Recurrent in the novel from beginning to end is the narrator’s awareness of the female condition. Most relevant to Elizabeth’s developing consciousness as writer and woman are the numerous observations she makes of society’s broken women: women in “squalid nursing homes” crocheting bedspreads; bag ladies who “sit in their rags, hugging their load of rubbish so closely it forms a part of their own bodies”; and women such as Josette, whose economic marital dependence upon Michael left her directionless at his death, and Ida, in Maine, whose “disaster” arrived in the form of Herman, a local man who one day “vanished for good,” taking with him everything of use he could find in Ida’s house, including, eventually, her sanity. There is also Miss Lavore, whose lonely life is redeemed by her nightly excursions to the Arthur Murray Dance Studio, where she engages changing strangers, keeping her life and theirs at a safe distance; and there is the British-accented Miss Cramer, whose earlier life of glamour and expensive possessions contrast dramatically with her lonely wait in old age for death.
The novel abounds in such illustrative perceptions of lives on the margin. Elizabeth’s own experiences of men and male betrayal are epitomized by her memories of the old “gentleman in the black suit” who gave little girls chocolate (“the predator’s first gift”) in the darkness of the movie theater so that he could run his hands under their dresses and up their thighs, and young, intellectual, politically radical Alex Anderson, whose remembered “handsomeness” brings back images of a time of “fascinated, passionless copulation.”
The longest and most symbolically revealing episode is Elizabeth’s memory of bearing witness to the tragic demise of “the bizarre deity” Billie Holiday, the jazz singer whose life and relationship with her mother, Sadie, bear a striking resemblance to Elizabeth’s life and relationship with her own mother. Holiday’s artistic aspirations, moreover, confront Elizabeth with the isolating power of art in the life of the artist.

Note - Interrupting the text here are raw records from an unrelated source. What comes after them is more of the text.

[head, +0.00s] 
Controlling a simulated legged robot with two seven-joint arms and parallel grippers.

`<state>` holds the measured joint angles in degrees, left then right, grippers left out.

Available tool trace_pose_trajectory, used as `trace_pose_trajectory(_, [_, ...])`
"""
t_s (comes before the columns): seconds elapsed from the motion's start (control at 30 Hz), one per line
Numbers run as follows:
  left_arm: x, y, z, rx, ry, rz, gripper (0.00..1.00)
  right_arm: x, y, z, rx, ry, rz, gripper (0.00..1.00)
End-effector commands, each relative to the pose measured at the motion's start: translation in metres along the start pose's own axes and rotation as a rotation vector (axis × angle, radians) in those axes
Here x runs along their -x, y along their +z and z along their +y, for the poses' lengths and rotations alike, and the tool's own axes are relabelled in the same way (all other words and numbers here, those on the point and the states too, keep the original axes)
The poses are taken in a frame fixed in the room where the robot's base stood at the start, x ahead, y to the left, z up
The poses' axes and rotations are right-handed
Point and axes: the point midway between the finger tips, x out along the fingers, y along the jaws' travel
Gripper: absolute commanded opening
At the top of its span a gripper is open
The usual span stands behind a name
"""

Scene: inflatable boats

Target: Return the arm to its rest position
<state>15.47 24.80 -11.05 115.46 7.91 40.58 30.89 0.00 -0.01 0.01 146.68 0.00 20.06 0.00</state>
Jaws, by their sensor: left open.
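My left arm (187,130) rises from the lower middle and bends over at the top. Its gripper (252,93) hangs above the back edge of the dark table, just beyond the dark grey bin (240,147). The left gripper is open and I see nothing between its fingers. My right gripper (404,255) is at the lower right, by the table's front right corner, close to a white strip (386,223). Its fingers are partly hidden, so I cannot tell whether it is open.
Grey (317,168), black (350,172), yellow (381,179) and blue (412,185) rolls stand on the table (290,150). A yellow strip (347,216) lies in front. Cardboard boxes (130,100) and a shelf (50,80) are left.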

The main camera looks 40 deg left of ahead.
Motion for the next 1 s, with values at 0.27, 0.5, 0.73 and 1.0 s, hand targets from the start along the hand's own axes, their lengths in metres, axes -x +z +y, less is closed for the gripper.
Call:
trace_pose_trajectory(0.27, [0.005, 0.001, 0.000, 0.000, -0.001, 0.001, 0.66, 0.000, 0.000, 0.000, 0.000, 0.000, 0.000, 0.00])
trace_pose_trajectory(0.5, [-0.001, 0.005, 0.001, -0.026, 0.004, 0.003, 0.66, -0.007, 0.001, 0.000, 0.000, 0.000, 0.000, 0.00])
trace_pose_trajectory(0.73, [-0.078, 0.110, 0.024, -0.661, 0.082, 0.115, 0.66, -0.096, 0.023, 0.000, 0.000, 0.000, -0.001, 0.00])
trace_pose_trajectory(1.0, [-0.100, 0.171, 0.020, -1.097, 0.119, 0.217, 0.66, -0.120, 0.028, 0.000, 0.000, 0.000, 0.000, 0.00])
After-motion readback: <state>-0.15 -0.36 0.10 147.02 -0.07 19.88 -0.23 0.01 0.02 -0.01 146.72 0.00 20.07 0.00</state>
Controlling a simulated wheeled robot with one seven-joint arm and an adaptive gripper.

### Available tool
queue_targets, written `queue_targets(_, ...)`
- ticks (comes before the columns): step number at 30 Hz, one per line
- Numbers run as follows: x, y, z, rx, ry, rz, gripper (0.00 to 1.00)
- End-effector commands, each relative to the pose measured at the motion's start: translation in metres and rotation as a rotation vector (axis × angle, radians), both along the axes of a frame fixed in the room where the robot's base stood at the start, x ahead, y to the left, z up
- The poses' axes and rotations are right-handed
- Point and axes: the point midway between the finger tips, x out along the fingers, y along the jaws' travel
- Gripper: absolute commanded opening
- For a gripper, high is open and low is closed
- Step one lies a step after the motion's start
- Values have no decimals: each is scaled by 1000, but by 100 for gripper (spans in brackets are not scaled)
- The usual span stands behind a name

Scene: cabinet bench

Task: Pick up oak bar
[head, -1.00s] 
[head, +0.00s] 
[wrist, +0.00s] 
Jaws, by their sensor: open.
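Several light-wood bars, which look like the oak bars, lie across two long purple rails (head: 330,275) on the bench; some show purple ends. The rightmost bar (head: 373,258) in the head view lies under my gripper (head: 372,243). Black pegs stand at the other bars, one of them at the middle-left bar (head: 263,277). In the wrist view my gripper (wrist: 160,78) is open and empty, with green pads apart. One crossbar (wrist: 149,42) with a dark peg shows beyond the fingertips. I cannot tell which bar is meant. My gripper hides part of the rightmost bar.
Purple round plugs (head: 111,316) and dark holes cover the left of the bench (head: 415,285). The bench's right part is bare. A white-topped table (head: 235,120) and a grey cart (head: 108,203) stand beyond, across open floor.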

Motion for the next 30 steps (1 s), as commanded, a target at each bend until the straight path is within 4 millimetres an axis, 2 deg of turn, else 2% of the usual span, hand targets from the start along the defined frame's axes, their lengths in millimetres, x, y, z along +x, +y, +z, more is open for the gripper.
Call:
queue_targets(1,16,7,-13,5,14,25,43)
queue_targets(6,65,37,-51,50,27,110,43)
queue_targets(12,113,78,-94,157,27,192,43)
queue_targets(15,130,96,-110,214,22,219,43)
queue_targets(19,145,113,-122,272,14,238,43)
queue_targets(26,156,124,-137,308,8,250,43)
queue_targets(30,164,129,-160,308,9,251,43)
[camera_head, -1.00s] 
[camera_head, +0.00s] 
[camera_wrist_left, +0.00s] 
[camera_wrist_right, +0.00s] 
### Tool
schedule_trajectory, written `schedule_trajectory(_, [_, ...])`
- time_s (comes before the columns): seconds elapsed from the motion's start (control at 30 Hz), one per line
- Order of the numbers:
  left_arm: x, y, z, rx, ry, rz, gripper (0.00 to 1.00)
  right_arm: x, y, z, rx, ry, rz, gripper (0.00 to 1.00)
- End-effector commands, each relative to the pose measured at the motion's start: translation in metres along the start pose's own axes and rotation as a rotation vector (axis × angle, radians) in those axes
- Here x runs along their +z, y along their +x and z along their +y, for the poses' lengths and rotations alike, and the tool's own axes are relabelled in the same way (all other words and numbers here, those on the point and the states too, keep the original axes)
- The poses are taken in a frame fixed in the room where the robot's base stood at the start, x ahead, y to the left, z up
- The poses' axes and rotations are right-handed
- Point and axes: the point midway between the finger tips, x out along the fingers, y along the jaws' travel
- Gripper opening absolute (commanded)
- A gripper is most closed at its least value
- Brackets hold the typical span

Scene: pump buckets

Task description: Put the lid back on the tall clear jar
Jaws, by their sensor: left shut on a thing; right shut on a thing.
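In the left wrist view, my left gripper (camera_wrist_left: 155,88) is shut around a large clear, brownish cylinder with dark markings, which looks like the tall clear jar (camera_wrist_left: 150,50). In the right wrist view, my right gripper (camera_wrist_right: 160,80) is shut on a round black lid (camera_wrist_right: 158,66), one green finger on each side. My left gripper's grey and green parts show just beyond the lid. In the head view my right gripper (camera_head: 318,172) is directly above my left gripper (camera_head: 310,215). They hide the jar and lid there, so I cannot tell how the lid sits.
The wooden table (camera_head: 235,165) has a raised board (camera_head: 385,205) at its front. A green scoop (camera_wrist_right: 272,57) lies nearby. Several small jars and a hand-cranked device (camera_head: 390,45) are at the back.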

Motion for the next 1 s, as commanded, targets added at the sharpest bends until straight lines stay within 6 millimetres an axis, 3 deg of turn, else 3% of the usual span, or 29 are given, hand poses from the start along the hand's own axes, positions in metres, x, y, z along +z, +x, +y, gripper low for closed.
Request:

The novel ends as it begins, returning to the narrator’s self-conscious awareness of reconstructing the emotional truths of her past through memory and the act of writing “throughout the night.”
Context
As do her two earlier novels, Sleepless Nights dramatizes—although from a much more personal vantage point—Hardwick’s concern with the almost ineffable nature of human experience and the self-conscious awareness of “difference” which is the perspective of the female writer. As a contribution to the modern confessional novel—a genre extending back to Fyodor Dostoevski’s Notes From the Underground (1864)—Sleepless Nights portrays the ways in which women struggle with modern problems such as loneliness, alienation, the difficulty of establishing meaningful and lasting relationships, and the emotional uncertainties and inner chaos that frequently accompany a consciousness of personal physical decay, economic dependence, and political marginality. Hardwick continues in this novel her exploration of the inscrutable flow of life from a perspective that is simultaneously feminine and dissident.
Essentially a writer accustomed to tackling ideas and whose preferred form is the essay as social criticism and belles-lettres, Hardwick nevertheless has been praised for her complex narrative structuring of “reminiscences” in Sleepless Nights, for her wit and understanding, and for the “sheer loveliness” of her sentences. Hardwick’s plotless fusion of autobiography with fiction uncovers the female self as it turns toward women’s experiences as a fountainhead of autonomous art. Like the theoretical articles and critical reviews that have established her presence in the ongoing feminist debate over woman as both subject and object of the literary text, Sleepless Nights, her most acclaimed novel, secures Hardwick’s place as an important voice in that continuing discourse.
Bibliography
Caplan, Brina. “The Teller as the Tale.” Georgia Review 33, no. 4 (Winter, 1979): 933-940. An essay-review of Sleepless Nights which classifies it as a “novel-memoir” and compares it with Lillian Hellman’s Three (1979). The narrative style is criticized for being too morally disengaged and fragmentary, producing the effect of an attempted “collage” that degenerates to “pastiche.”
Lamont, Rosette. “The Off-Center Spatiality of Women’s Discourse.” In Theory and Practice of Feminist Literary Criticism, edited by Gabriela Mora and Karen S. Van Hooft. Ypsilanti, Mich.: Bilingual Press, 1982. Focuses on Hardwick’s “fragmentary aesthetic,” a style of indirect progression which has affinities with the treatment of narrative voice in Marguerite Duras’ films, plays, and novels. Both writers are seen as feminist dissidents whose anarchic style reflects a rapprochement between women and their female condition of marginality.
Faust, Langdon Lynn, ed. American Women Writers: A Critical Reference Guide from Colonial Times to the Present. New York: Frederick Ungar, 1988. A biographical overview with brief commentary on the thematic content of principal publications.
Peters, Margaret. “Fiction Under a True Name: Elizabeth Hardwick’s Sleepless Nights.” Chicago Review 31, no. 2 (Autumn, 1979): 129-136. A feminist analysis of Sleepless Nights, emphasizing the autobiographical nature of the novel. The essay laments the oblique method of narration that distances the author from the narrating Elizabeth by “obliterating” much of Hardwick’s known past. Offers comparisons between Sleepless Nights and Hardwick’s first novel, The Ghostly Lover (1945).